Floppy disks, why aren’t they floppy?

May 14th, 2011 § Leave a Comment

Today I ate PANCAKES. Real Bisquick pancakes with real Aunt Jemima syrup (I don’t care what you say, its all about the Aunt Jemima). So shout out to Mama Bear Anderson for hooking it up. And yes, I do know this is the second time I have talked about pancakes in my blog.

It’s so cold. And its not even that cold yet. Basotho are always interested to know if winter in America is cold like it is here. I explain that where I am from in the States the weather is pretty similar. But in my opinion the winter isn’t as bad because my house and all of the buildings are heated, and I drive in my heated car to get from place to place. I am trying to hold out as along as possible on using the heater in my house to save money. We shall see.

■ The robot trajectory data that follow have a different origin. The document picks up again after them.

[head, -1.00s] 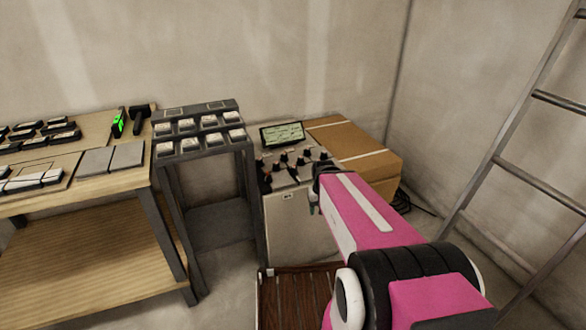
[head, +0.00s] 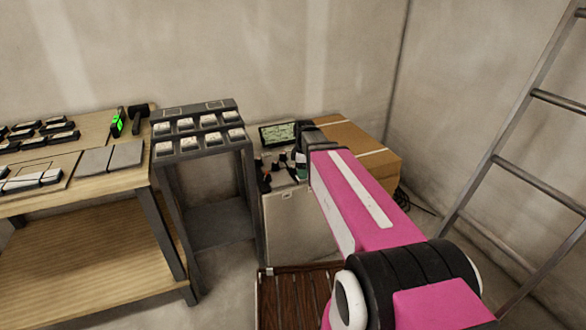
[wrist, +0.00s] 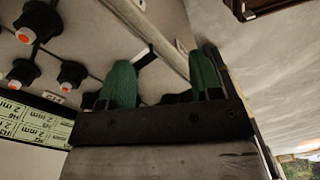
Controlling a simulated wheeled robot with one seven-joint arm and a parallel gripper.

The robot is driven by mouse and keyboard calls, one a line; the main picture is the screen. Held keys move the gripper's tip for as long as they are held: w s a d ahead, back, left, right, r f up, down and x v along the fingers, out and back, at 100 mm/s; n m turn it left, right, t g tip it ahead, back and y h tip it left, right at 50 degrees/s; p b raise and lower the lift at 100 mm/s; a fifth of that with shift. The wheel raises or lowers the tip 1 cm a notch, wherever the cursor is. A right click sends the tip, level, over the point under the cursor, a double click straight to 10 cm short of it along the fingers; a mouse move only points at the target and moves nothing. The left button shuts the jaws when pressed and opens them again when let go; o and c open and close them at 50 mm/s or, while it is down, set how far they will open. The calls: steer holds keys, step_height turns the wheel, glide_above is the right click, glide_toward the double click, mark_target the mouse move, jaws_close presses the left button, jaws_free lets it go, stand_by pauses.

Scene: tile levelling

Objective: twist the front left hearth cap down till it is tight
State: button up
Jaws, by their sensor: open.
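The hearth cabinet (head: 295,225) stands in the middle of the head view, with several dark caps on its top. One dark cap (head: 265,182) shows at its front left in the head view. The wrist view shows three black caps with orange-red centres, including one at the upper left (wrist: 28,34) and one nearer my fingers (wrist: 72,73). I cannot tell which of these is the front left one. My gripper (wrist: 163,80) has two green fingers spread apart over the top. A dark shape shows between and behind them, and I cannot tell if it is a cap.
A lit screen (head: 278,134) stands at the back of the cabinet. A cardboard box (head: 365,150) is behind my arm. A dark rack of small tiles (head: 200,130) and a wooden bench (head: 70,170) stand left. A ladder (head: 510,165) leans right. A slatted wooden platform (head: 290,295) lies in front.

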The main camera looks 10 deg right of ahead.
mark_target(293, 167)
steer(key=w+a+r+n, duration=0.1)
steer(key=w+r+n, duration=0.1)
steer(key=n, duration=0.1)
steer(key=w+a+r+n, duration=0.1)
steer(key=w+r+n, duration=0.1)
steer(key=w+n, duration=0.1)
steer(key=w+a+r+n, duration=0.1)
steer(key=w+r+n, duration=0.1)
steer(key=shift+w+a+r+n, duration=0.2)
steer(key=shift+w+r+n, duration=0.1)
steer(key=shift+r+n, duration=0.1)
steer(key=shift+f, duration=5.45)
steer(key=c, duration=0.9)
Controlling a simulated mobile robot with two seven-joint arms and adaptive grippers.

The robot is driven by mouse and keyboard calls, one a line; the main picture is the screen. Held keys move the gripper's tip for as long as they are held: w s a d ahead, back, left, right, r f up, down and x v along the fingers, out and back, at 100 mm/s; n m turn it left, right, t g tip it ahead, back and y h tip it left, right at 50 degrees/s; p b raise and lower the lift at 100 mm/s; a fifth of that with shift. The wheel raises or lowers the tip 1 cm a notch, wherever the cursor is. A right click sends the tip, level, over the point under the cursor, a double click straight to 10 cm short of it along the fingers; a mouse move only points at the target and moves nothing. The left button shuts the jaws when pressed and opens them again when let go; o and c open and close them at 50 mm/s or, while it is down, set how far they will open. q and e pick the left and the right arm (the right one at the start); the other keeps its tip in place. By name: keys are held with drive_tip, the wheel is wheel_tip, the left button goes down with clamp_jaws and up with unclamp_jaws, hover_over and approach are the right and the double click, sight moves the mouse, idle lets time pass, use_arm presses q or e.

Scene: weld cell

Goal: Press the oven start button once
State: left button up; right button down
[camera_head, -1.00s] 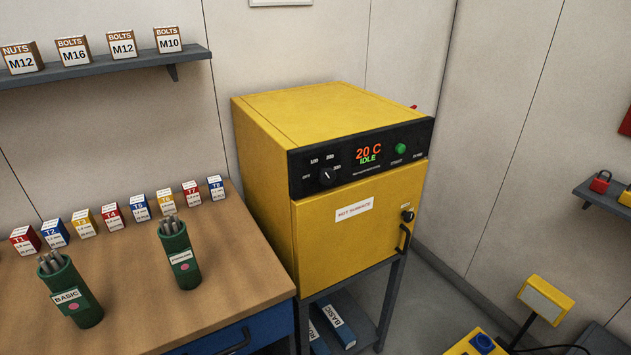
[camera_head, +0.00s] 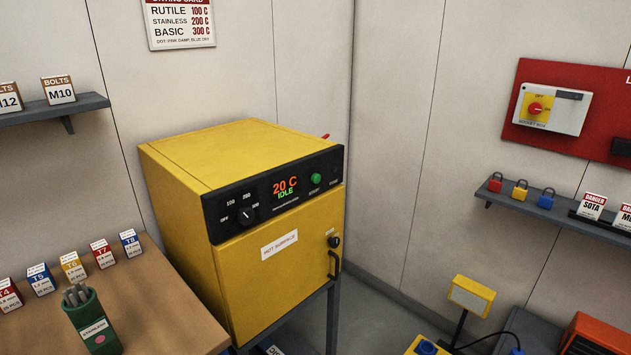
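The yellow oven (camera_head: 240,286) stands on a dark stand left of the middle. Its black control panel (camera_head: 219,208) carries a display (camera_head: 285,187) that reads 20 C and IDLE. The green start button (camera_head: 316,179) is on the right part of the panel. A rotary dial (camera_head: 246,214) with temperature marks is on the left part. The oven door is shut, with a handle (camera_head: 333,264) at its right edge. Neither of my grippers shows in the head view.
A wooden bench (camera_head: 170,300) with boxes and a green rod holder (camera_head: 90,322) stands left of the oven. A drying card (camera_head: 180,25) hangs above. At right are a shelf (camera_head: 560,216) with padlocks and a red board (camera_head: 525,75). Yellow equipment (camera_head: 471,297) is at lower right.

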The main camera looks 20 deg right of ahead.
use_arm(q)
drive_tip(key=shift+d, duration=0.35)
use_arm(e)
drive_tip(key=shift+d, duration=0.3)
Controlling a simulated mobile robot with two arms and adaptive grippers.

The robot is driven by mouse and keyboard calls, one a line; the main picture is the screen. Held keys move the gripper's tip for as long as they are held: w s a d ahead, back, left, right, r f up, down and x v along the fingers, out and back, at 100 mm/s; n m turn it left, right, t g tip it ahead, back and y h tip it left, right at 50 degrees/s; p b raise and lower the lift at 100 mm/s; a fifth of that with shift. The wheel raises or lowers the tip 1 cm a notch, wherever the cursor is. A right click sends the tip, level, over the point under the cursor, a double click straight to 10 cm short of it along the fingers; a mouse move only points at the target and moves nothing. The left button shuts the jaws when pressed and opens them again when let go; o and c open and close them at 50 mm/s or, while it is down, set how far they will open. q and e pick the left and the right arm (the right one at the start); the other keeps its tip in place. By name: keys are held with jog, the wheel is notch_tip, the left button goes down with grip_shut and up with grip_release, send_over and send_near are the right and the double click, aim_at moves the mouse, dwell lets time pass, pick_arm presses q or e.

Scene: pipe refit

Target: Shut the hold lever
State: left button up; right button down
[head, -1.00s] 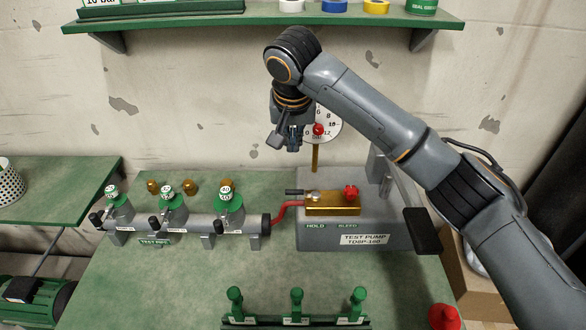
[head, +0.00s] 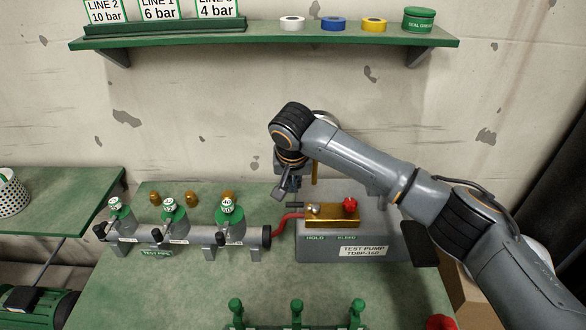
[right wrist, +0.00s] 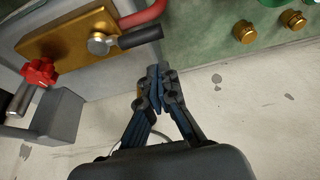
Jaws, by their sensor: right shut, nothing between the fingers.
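The hold lever is a dark handle on a round silver pivot (head: 314,209) on the brass block (head: 333,217) of the test pump (head: 350,245), above the word HOLD. In the head view the lever (head: 296,205) points left from the pivot. In the right wrist view the lever (right wrist: 140,37) lies just beyond my right gripper (right wrist: 158,72), and a gap shows between them. My right gripper (head: 284,196) is shut and empty, behind and slightly left of the lever. My left gripper is in neither view.
A red knob (head: 350,205) sits on the brass block, right of the lever. A red hose (head: 284,222) joins the pump to the test pipe (head: 190,236) with green-topped valves. The gauge behind is mostly hidden by my right arm.

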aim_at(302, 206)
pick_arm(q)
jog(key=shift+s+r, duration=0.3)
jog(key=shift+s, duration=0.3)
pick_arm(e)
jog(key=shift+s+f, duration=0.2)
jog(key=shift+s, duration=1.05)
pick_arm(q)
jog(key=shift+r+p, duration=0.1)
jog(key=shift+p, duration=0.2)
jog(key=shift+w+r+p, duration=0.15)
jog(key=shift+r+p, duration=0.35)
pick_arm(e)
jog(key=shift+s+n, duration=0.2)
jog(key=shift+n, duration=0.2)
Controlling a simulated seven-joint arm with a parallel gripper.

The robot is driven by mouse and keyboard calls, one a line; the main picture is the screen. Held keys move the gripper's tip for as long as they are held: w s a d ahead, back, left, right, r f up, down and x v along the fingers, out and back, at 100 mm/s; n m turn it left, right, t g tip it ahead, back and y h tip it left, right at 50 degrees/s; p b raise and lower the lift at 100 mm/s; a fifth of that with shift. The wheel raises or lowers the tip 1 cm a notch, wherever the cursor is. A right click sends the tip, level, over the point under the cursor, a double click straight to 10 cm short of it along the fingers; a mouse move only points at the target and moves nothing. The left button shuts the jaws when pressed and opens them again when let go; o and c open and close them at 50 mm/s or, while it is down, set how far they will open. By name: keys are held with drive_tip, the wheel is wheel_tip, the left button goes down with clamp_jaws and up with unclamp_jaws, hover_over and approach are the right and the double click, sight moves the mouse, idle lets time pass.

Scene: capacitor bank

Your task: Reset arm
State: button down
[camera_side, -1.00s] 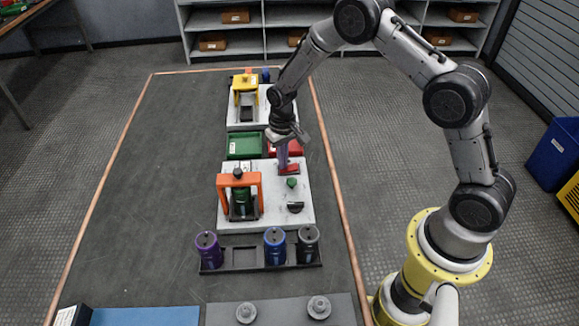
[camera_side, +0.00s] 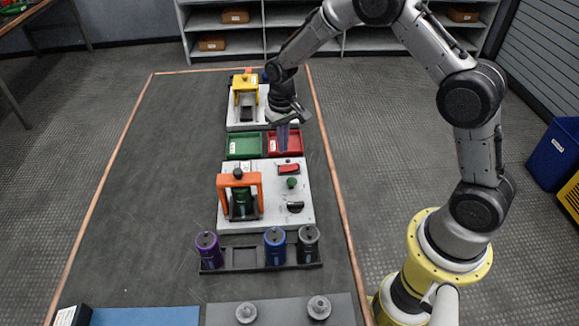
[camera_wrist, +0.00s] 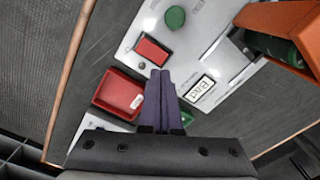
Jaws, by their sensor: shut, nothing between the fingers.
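My gripper (camera_side: 283,136) hangs over the red tray (camera_side: 285,150) in the side view, its fingers shut and empty. In the wrist view the purple-grey fingers (camera_wrist: 160,78) are pressed together, above the white panel's edge. The panel (camera_side: 262,205) carries a red rocker switch (camera_side: 289,169), a green button (camera_side: 291,183) and a black knob (camera_side: 295,207). The red switch also shows in the wrist view (camera_wrist: 152,50), just ahead of the fingertips. An orange clamp frame (camera_side: 240,180) stands on the panel around a green capacitor (camera_side: 241,203).
A green tray (camera_side: 244,151) sits beside the red one. Behind stands a second panel with a yellow frame (camera_side: 245,84). In front, a dark rack (camera_side: 243,258) holds purple (camera_side: 208,250), blue (camera_side: 275,247) and black (camera_side: 308,245) capacitors. The mat's left side is clear.

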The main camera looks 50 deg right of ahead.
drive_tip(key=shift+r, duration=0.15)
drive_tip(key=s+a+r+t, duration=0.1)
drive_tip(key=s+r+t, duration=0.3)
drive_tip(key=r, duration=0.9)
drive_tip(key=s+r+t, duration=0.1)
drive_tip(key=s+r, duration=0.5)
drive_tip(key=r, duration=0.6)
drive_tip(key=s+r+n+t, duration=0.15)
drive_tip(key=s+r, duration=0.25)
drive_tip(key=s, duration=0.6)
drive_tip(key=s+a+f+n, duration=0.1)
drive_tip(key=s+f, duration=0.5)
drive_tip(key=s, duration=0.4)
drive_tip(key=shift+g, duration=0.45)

So the weekend before Easter I walk outside to feed my cats just as my next door neighbor walks out of his house. He calls me over to show me the chicken he is about to kill. He asked where Americans get there chicken..”the grocery store.” So I decided that I want to watch his method in killing this chicken, thinking maybe in the future I may want to slaughter my very own chicken. Keep in mind, during training I watched Matt & Lauren kill a chicken, which didn’t phase me. So I watch him slit the throat while miraculously not getting any blood on his feet that are pining down the wings. After the dead chicken is finished writhing, I follow him inside to the kitchen. He pours boiling water over it to make the feather plucking effortless. After about 20 minutes of this, I am staring at this plucked chicken sitting in a tub of water and blood. All of a sudden I feel like I am gonna throw up all over his kitchen. I try to stick it out to watch him gut it, but I had to excuse myself once I started feeling light headed. I sprinted back to my house as I’m trying not to black out into the mud. Guess my stomach isn’t as strong as I thought.

This next story shows how slow paced and inefficient Basotho can be. I was teaching the sewing and catering students, when this 40-something year old man says that he can not see the flip chart. I told him that maybe he shouldn’t be in the back row, so next week he should sit in the front. The sewing teacher then instructs him to come sit in the front right then. So he stands, spends about a minute trying to grab a chair that is stuck between two tables, carries the chair around the front of the class to the opposite side of one of the tables and sits. Then the teacher, after having watched him do this, says no, and tells a girl sitting in the front row to move back to where he was previously sitting so that he can sit there. So the girl moves, he then brings the chair back to where he originally struggled to take it from, then sits in the newly available seat in the front row. After this ridiculous scene, I can then carry on teaching class.